┏━━

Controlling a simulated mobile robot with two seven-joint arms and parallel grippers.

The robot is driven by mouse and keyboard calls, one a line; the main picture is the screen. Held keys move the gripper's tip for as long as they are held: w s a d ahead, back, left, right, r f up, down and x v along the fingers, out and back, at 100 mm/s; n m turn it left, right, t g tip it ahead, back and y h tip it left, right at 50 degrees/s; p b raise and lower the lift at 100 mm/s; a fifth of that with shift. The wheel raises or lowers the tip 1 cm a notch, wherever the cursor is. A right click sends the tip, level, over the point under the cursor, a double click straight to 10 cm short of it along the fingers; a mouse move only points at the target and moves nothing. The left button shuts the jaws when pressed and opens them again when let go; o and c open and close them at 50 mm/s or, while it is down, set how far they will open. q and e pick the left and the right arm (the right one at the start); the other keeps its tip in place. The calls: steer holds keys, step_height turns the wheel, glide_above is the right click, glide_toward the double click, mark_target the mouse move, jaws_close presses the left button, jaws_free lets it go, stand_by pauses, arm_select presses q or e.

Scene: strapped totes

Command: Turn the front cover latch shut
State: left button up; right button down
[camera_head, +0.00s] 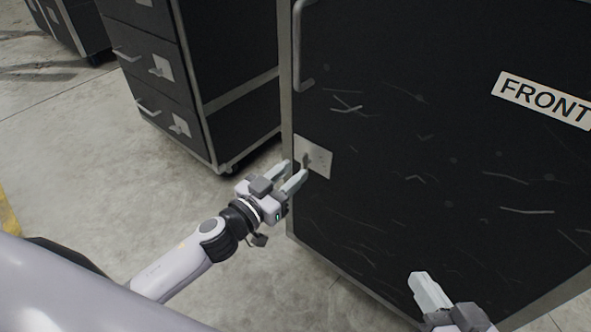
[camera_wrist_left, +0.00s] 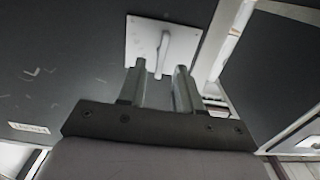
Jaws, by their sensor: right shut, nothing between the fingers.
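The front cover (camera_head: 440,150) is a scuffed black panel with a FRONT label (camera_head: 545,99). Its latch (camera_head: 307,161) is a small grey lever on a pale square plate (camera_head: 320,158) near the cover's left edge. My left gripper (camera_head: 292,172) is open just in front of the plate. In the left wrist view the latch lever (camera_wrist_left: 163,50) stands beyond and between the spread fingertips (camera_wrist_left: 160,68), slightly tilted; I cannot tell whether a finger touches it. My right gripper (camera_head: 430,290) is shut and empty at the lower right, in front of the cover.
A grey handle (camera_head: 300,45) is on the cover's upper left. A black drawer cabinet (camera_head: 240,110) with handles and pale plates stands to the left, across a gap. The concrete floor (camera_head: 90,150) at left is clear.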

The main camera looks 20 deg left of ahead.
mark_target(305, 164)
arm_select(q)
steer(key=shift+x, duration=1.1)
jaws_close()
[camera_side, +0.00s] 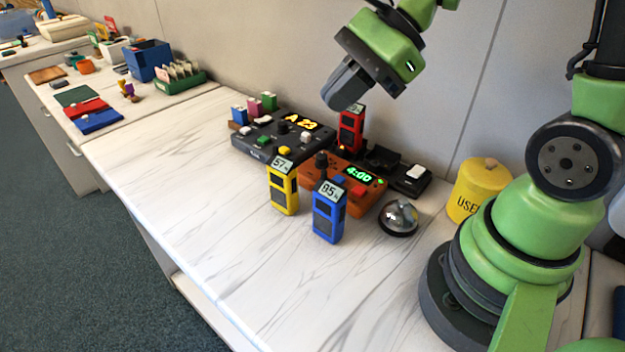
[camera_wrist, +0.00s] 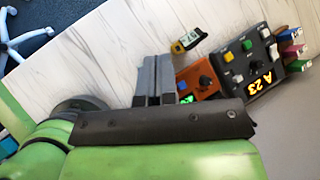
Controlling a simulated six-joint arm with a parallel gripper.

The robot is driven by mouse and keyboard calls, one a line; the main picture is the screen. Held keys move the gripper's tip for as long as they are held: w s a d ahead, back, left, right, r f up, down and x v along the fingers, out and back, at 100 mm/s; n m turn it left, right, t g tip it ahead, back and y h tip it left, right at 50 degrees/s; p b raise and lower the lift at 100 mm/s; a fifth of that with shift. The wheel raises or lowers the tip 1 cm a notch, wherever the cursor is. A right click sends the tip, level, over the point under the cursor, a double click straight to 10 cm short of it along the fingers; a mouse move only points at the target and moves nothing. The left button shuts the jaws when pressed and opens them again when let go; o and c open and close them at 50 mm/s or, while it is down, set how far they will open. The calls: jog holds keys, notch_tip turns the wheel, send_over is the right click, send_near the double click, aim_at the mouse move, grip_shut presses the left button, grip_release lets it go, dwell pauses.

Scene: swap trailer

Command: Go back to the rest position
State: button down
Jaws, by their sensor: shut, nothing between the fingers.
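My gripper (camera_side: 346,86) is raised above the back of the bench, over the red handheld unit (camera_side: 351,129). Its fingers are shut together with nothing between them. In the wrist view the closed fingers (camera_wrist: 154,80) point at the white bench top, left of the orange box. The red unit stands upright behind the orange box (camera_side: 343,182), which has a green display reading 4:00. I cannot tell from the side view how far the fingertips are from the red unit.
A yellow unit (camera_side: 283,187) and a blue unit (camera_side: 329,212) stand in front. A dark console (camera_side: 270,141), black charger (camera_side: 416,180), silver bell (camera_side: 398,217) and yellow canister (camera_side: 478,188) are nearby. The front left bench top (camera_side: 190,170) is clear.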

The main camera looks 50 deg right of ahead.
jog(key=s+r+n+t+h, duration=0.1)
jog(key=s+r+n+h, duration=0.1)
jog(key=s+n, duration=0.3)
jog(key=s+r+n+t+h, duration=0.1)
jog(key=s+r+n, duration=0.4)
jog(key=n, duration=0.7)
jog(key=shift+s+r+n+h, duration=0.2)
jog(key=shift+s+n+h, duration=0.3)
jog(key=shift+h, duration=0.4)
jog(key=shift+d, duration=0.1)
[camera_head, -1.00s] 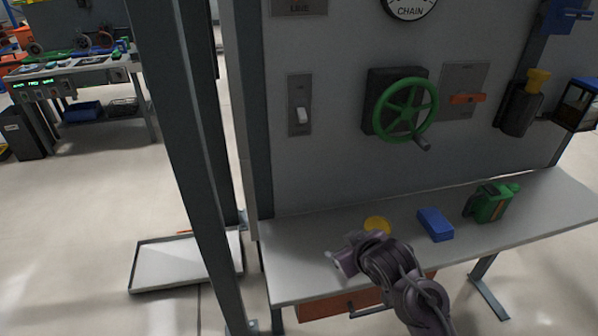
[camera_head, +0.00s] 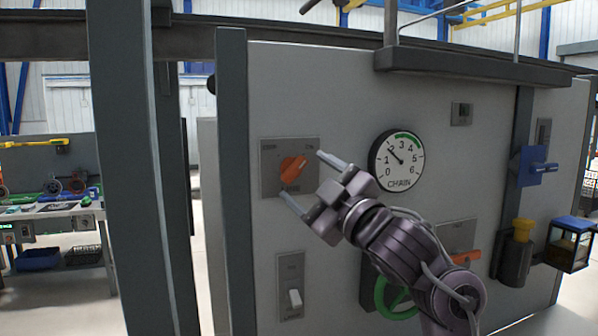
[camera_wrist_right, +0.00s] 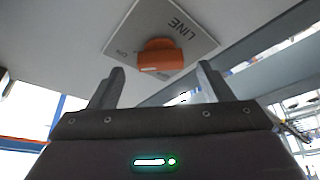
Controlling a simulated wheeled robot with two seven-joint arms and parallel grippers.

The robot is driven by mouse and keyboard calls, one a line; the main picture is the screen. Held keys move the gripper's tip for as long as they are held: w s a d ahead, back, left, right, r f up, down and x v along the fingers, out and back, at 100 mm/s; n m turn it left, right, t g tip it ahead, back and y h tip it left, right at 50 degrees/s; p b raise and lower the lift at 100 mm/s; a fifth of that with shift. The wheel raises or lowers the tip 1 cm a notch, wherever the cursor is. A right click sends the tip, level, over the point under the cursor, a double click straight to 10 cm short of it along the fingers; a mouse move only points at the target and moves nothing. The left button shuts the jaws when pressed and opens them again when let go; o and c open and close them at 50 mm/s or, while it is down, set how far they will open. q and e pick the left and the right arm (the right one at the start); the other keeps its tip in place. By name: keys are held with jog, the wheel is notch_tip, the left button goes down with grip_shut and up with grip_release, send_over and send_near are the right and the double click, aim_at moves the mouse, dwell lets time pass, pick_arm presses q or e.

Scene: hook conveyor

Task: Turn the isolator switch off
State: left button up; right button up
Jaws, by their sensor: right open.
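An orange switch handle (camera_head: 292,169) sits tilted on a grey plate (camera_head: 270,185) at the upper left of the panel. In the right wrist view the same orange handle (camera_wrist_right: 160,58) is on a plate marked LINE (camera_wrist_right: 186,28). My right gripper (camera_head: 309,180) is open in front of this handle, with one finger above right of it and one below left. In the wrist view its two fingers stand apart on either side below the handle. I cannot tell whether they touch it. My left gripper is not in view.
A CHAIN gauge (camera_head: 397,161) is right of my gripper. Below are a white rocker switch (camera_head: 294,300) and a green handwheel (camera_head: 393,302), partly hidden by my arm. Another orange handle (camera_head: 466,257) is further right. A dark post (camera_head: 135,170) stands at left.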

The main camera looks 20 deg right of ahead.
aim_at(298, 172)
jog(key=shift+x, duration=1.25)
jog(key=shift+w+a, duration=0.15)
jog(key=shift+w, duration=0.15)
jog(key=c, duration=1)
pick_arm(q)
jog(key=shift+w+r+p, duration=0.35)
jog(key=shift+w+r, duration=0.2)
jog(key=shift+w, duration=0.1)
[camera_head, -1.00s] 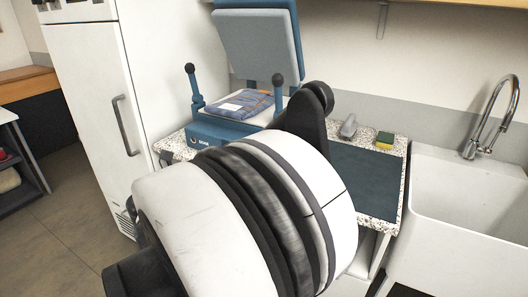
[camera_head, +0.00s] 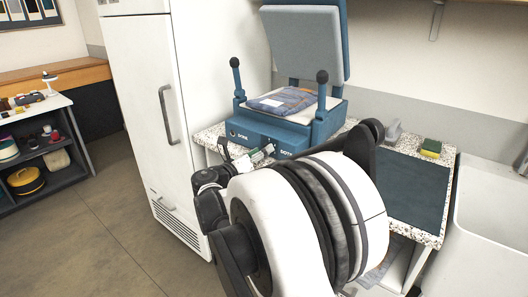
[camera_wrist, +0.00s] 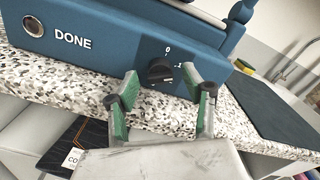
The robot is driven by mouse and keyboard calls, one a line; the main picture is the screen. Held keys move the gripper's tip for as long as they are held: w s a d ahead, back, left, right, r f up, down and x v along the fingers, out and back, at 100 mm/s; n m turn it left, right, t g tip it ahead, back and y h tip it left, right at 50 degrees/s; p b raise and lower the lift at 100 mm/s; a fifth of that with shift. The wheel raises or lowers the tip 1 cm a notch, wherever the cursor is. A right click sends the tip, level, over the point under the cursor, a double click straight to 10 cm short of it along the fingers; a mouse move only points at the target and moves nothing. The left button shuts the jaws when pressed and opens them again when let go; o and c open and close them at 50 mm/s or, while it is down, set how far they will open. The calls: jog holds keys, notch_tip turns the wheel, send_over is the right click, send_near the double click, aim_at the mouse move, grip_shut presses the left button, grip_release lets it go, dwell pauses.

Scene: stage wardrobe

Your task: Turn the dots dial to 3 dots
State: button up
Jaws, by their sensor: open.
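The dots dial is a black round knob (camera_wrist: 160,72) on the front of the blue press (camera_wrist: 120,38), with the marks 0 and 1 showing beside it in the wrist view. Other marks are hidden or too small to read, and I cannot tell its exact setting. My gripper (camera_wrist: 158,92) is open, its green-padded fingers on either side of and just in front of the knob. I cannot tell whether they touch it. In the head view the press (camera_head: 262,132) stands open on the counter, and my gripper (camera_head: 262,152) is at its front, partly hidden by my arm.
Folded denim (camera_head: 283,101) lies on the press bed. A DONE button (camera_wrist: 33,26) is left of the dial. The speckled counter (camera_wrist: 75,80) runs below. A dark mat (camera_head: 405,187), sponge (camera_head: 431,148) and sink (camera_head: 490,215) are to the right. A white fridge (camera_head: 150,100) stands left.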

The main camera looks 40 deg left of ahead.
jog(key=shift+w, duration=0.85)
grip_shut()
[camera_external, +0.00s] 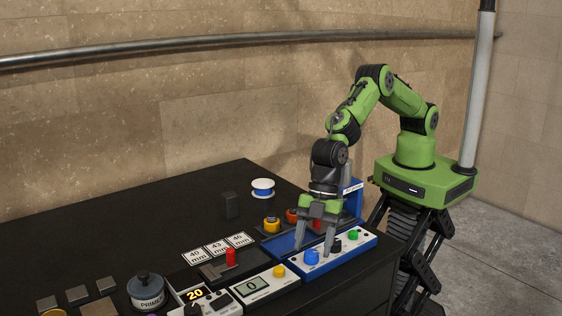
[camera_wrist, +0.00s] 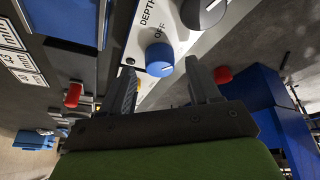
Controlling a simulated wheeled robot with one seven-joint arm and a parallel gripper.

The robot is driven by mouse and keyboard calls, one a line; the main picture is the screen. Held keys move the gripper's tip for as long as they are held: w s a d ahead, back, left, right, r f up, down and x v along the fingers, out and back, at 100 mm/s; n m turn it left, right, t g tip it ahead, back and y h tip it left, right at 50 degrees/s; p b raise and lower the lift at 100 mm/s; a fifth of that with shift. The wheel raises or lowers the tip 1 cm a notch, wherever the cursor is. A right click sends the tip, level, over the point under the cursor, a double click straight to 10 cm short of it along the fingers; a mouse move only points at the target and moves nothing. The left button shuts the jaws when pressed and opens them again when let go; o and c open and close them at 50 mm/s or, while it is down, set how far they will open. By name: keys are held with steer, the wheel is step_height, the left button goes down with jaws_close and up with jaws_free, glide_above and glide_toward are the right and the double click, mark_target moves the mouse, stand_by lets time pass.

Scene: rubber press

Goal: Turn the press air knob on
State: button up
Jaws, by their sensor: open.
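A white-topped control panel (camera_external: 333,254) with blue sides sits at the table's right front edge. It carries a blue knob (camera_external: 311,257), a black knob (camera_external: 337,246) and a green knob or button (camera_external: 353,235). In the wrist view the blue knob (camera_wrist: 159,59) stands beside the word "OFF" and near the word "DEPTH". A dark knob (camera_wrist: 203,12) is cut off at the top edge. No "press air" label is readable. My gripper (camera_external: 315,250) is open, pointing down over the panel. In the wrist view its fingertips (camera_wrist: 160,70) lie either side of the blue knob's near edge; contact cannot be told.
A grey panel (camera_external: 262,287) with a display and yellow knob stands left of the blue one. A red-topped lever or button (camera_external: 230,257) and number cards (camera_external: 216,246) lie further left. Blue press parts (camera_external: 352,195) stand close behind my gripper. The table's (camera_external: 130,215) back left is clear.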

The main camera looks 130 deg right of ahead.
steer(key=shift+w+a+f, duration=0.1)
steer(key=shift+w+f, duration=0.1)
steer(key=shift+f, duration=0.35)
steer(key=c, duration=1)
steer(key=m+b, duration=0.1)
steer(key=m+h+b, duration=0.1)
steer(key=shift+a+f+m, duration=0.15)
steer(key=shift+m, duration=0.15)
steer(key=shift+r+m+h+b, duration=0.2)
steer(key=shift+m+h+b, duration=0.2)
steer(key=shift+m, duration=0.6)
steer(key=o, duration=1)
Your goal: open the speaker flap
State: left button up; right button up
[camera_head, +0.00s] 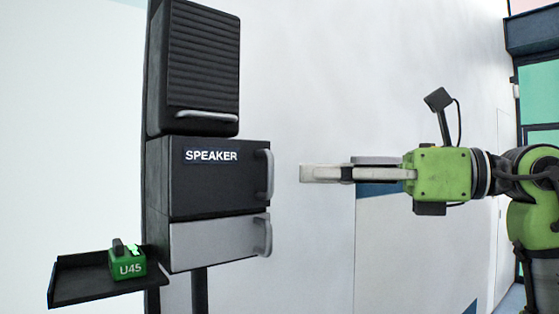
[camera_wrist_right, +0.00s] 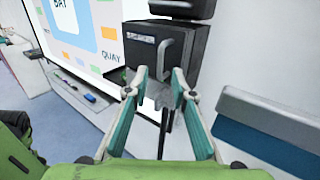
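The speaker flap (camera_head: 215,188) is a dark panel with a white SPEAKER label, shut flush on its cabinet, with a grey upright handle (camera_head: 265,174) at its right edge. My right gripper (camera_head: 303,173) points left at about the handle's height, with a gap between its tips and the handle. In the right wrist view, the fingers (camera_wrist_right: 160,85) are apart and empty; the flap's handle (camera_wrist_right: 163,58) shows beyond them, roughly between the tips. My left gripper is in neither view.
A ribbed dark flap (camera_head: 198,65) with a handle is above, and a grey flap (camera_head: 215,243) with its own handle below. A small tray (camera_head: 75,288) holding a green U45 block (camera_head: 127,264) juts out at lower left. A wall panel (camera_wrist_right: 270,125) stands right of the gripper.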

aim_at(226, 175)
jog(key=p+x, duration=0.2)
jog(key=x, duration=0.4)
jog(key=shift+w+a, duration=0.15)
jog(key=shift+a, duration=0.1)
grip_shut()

┗━━

Set exercise
Each line that holds the word "simulated" should be extracted from the records.

The result
Controlling a simulated mobile robot with two seven-joint arms and parallel grippers.
Controlling a simulated six-joint arm with a parallel gripper.
Controlling a simulated wheeled robot with two seven-joint arms and parallel grippers.
Controlling a simulated wheeled robot with one seven-joint arm and a parallel gripper.

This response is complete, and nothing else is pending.